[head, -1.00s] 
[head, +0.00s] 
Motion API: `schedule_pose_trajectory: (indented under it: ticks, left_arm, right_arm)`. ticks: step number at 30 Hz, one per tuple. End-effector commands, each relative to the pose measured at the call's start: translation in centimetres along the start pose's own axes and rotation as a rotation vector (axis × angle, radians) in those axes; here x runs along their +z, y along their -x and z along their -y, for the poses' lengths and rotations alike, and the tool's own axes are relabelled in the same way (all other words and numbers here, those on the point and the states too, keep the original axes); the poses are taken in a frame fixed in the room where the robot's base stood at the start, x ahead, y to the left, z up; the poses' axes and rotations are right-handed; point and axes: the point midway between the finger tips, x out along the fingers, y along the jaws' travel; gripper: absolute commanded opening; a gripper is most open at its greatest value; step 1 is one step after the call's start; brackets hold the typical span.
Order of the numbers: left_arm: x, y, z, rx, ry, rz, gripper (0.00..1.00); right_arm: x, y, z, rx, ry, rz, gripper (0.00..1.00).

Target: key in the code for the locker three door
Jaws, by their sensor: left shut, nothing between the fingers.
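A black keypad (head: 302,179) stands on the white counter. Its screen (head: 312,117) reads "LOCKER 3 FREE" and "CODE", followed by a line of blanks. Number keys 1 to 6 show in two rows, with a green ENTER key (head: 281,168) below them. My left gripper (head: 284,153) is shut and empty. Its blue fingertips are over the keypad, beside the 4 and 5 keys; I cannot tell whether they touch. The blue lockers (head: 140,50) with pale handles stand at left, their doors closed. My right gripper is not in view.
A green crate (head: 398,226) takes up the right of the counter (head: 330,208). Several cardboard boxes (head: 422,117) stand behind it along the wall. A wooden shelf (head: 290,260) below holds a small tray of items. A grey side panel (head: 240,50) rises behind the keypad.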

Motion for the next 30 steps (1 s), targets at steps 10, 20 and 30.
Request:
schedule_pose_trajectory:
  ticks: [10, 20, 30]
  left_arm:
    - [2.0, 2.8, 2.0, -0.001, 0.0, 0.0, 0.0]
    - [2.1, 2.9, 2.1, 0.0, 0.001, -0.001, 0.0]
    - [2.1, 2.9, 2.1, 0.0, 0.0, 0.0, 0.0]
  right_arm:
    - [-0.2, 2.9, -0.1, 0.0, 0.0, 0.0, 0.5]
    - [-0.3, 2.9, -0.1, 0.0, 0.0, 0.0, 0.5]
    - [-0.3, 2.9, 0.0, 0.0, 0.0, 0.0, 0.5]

---------------

What to do
Give again only the lines of the material above that run from the one with "Motion for the" through the end, both included, exactly as they appear.

Solution to this task
Motion for the next 30 steps (1 s), targets at steps 10, 20 and 30.
Request:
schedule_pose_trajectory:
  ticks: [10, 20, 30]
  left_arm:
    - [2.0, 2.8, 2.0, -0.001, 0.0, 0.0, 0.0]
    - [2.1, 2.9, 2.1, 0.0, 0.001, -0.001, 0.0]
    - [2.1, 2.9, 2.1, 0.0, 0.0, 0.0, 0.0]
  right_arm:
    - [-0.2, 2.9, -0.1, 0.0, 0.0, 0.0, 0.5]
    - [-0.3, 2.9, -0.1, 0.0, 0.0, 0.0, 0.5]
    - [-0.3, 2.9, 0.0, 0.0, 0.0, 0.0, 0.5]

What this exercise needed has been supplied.